Roughing It in Dixie

Some months ago, my mother changed her mind about having a family reunion in Sweden when she found that my aunt, who is Vietnamese and married to my mom’s brother, couldn’t get a visa to go over there with her kids. Instead, she booked five cabins at Douthat State Park in central Virginia, a place I’d never heard of but which has been rated (apparently) in the top ten of all state parks in the country.

Unfortunately, due to the nature of my work at the moment, I was only able to make it down there by midday on Friday - and the reservation was up Saturday at 10am. So I hightailed it down to northern Virginia Thursday night, woke up bright and early to a phone call from our CEO (thankfully my alarm was set to go off five minutes later - all part of the job, anyway), and grabbed my cousin for the 200-mile drive down to Millboro.

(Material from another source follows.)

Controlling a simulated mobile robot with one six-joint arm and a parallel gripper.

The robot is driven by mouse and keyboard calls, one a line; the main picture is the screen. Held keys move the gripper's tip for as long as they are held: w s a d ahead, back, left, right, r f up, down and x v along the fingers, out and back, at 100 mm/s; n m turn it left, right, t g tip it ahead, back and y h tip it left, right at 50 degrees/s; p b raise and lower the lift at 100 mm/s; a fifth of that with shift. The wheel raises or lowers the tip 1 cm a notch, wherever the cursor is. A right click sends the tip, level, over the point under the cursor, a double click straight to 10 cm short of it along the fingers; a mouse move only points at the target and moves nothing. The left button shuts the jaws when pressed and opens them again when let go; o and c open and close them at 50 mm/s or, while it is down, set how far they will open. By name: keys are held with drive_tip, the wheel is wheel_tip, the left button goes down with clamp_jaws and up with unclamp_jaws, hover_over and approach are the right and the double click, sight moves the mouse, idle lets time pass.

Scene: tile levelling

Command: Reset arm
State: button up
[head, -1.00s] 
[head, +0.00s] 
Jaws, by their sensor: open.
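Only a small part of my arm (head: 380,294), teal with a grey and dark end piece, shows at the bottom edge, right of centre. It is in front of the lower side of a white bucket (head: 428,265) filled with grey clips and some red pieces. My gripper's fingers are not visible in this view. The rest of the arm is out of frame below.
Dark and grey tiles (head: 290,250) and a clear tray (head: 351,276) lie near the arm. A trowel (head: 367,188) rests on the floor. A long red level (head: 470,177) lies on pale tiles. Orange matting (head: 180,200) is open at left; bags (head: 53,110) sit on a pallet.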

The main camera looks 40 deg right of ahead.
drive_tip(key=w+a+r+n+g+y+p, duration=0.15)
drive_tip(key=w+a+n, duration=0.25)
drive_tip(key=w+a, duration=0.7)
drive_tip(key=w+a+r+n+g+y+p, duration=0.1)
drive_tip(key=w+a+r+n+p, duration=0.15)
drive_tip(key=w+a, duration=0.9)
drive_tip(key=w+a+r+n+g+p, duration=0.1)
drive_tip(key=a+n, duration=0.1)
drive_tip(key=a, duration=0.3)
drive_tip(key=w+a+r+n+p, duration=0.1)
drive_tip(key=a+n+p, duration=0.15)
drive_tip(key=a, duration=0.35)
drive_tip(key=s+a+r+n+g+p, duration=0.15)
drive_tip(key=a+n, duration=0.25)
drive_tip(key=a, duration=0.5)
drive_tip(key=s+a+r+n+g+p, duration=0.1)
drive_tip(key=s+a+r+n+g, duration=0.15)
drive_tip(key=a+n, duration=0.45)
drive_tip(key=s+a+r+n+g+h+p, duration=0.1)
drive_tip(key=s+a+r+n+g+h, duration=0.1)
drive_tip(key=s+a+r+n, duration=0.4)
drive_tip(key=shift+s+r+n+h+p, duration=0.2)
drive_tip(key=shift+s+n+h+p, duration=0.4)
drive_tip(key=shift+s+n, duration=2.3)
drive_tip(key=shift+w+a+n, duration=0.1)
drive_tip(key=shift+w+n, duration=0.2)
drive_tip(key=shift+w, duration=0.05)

I spent all the rest of the day swimming, canoeing, and acquiring a rather painful sunburn on my back. We completed the evening with a campfire and s’mores, and you know what? It was perfect. Especially because absolutely no one there got cell reception.

I love stuff like this. It reminds me of my youth, when, every year for ten years, we would spend at least a month of the summer at our family house in Sweden. Even without indoor plumbing, it was an unbelievable experience with swimming, fishing, boating, eating crayfish, and playing guitar and singing late into the night - after all, it’s Sweden in the summertime. It doesn’t get dark, and that’s just cool.